● **Instructions for the task**
Starting at the line with "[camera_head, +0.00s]", return every line through the final one of the data, word for word. Pictures stay out.

● **Data block**
(begin)
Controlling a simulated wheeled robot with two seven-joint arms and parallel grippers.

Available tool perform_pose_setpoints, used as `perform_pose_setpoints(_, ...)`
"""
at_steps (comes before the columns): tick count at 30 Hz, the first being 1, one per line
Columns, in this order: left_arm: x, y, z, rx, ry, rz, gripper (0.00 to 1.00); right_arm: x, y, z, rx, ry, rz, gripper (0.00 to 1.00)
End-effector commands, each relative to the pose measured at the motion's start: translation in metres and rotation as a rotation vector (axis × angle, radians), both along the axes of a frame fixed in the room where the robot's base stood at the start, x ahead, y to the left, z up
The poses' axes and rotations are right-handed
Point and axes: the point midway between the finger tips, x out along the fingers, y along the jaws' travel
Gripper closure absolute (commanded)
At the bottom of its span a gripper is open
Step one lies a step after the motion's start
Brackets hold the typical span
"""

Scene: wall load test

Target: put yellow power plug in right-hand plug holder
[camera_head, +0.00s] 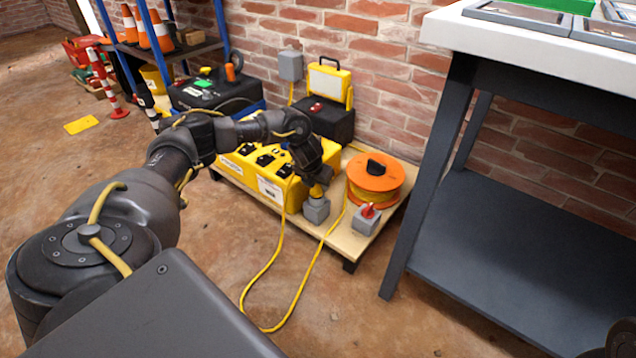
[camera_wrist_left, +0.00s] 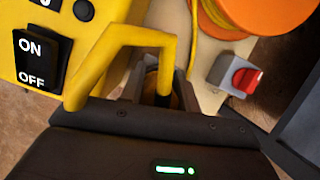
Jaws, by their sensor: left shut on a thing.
(end)
● **Worked answer**
[camera_head, +0.00s] 
[camera_wrist_left, +0.00s] 
Jaws, by their sensor: left shut on a thing.

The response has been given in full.